As cooperativas representam o mais elevado estágio da organização humana em torno de valores éticos, solidários e sustentáveis. Elas não existem apenas para gerar resultados econômicos, mas para promover o desenvolvimento coletivo em harmonia com o meio ambiente e com as comunidades em que atuam. Por essência e por princípios universais, o cooperativismo defende a preservação da natureza, a gestão responsável dos recursos e o equilíbrio entre produção e sustentabilidade. Esse compromisso ambiental não é um apêndice, mas uma convicção enraizada na própria identidade cooperativista.

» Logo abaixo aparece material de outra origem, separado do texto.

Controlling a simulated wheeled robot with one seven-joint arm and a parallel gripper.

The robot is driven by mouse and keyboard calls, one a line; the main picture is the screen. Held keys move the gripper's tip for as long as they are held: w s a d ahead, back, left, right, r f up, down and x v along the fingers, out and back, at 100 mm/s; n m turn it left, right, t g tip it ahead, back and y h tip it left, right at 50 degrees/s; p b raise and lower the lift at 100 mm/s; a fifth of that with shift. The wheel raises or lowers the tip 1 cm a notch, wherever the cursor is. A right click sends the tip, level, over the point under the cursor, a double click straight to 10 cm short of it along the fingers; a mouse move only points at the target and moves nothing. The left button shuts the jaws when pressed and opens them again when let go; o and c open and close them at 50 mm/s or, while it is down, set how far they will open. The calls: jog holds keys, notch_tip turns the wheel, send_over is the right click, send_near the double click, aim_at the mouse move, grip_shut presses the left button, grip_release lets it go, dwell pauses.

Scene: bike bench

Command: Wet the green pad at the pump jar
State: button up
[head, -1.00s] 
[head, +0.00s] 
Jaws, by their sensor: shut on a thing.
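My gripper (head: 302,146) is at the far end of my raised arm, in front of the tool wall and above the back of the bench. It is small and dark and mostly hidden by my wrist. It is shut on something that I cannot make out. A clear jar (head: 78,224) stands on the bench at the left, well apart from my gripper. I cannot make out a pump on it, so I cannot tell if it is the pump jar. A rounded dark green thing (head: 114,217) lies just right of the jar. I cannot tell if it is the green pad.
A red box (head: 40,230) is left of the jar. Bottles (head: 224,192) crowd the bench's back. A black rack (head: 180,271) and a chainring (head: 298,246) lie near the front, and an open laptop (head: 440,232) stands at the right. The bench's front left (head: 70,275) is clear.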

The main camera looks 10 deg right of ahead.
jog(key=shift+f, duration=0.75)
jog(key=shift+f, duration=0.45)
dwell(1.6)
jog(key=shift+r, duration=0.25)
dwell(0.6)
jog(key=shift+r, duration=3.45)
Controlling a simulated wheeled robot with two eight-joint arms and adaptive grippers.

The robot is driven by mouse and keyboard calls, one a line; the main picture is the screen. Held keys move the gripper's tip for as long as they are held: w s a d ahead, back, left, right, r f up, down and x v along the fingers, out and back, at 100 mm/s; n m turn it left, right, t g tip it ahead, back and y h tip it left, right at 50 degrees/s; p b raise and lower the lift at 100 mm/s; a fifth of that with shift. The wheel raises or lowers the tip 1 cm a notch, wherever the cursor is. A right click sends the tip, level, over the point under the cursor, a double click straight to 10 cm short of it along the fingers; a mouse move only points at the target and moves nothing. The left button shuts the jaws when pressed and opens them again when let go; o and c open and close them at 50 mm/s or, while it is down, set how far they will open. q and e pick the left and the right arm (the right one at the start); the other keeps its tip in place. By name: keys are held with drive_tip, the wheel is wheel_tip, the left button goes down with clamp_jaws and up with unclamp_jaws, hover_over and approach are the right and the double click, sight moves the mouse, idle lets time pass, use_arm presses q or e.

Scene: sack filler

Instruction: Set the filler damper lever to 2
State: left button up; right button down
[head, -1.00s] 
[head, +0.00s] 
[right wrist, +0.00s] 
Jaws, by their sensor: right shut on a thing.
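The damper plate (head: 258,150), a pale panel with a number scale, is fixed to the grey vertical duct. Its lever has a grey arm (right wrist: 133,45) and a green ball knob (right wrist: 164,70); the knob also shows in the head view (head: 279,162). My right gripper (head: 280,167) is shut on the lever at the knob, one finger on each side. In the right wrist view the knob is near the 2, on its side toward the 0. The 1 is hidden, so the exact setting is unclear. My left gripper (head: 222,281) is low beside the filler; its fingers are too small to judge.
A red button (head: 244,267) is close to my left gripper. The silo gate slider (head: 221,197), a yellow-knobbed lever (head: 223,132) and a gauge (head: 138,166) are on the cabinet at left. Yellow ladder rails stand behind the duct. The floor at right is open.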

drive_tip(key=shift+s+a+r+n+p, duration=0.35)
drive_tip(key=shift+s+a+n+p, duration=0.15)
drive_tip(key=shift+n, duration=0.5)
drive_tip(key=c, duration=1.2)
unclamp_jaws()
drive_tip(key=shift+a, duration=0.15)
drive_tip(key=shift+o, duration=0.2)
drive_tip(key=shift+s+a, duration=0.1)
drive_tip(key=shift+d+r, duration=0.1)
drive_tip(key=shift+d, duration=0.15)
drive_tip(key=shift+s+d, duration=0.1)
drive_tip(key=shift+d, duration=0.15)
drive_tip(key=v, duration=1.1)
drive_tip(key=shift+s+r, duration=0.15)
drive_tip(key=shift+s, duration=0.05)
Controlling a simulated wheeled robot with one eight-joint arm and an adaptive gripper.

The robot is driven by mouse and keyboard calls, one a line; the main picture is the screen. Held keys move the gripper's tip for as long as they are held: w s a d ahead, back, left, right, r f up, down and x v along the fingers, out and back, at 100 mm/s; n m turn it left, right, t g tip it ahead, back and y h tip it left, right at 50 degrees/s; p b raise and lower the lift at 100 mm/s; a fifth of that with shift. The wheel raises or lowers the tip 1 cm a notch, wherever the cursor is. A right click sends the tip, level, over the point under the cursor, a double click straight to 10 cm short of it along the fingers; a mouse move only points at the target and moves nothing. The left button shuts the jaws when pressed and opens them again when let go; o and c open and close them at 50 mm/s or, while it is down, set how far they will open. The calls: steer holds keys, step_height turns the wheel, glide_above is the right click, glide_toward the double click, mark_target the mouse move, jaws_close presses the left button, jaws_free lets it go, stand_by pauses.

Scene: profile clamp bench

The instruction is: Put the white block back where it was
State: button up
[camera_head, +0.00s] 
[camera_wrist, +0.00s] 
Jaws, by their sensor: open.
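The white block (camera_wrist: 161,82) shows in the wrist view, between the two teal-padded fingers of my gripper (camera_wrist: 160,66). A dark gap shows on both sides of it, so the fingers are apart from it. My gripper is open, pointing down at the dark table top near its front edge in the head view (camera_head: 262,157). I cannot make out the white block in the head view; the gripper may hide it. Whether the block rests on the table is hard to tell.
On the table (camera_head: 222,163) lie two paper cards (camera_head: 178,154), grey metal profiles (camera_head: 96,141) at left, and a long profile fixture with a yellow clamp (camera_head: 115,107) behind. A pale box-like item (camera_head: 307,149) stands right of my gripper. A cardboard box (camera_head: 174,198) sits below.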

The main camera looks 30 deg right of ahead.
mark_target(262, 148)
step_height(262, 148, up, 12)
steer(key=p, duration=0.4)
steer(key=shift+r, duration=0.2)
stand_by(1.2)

Artigo escrito por Vanir Zanatta, presidente da Organização das Cooperativas do Estado de Santa Catarina (OCESC).
Em tempos de COP 30 é essencial lembrar que, nas cooperativas, cada decisão administrativa, cada projeto de ampliação e cada investimento em unidades industriais, agrícolas, logísticas ou administrativas é precedido por uma análise criteriosa dos impactos ambientais. O crescimento não se mede apenas em números, mas também na capacidade de reduzir emissões, otimizar o uso da água, reciclar resíduos e proteger a biodiversidade. É essa consciência prática e constante que diferencia o cooperativismo das demais formas de organização econômica. Ele entende que não há prosperidade possível em um planeta degradado, nem futuro para a economia sem o equilíbrio ambiental.
As cooperativas são parceiras leais do Poder Público na implementação de políticas voltadas ao meio ambiente. Estão sempre presentes em programas de reflorestamento, saneamento básico, manejo de resíduos, recuperação de nascentes e educação ambiental. Mas sua contribuição vai além da sustentabilidade ecológica — elas também participam ativamente de ações que promovem segurança, educação, cultura e mobilidade urbana, compreendendo que a proteção ambiental é inseparável da qualidade de vida e do bem-estar social. Onde há uma cooperativa, há compromisso com o futuro coletivo.
Essas instituições agem com coerência e exemplo, estimulando a cidadania e o senso de responsabilidade em seus empregados, cooperados, clientes e comunidades. Elas ensinam, pelo exemplo, que o progresso verdadeiro não nasce da exploração desenfreada, mas da gestão equilibrada e consciente dos recursos. O cooperativismo forma cidadãos engajados, capazes de compreender que o planeta é uma herança comum e que sua preservação é um dever de todos.
A defesa do meio ambiente é, portanto, um desdobramento natural dos princípios cooperativistas — entre eles, o interesse pela comunidade, a responsabilidade social e a intercooperação. Cada árvore preservada, cada solo recuperado e cada nascente protegida são expressões concretas de uma filosofia que valoriza a vida. As cooperativas não esperam por imposições legais ou incentivos externos para agir: elas o fazem porque acreditam que sua missão é cuidar das pessoas e do mundo em que elas vivem.
O cooperativismo é, por natureza, o caminho da sustentabilidade. Ele demonstra, todos os dias, que é possível crescer produzindo, prosperar preservando e inovar sem destruir. Em tempos de mudanças climáticas e desafios globais, as cooperativas reafirmam sua vocação de construir um mundo melhor, mais justo e solidário. Elas provam, com ações e resultados, que a economia pode — e deve — caminhar de mãos dadas com o meio ambiente. Essa é a essência do cooperativismo: servir, preservar e transformar.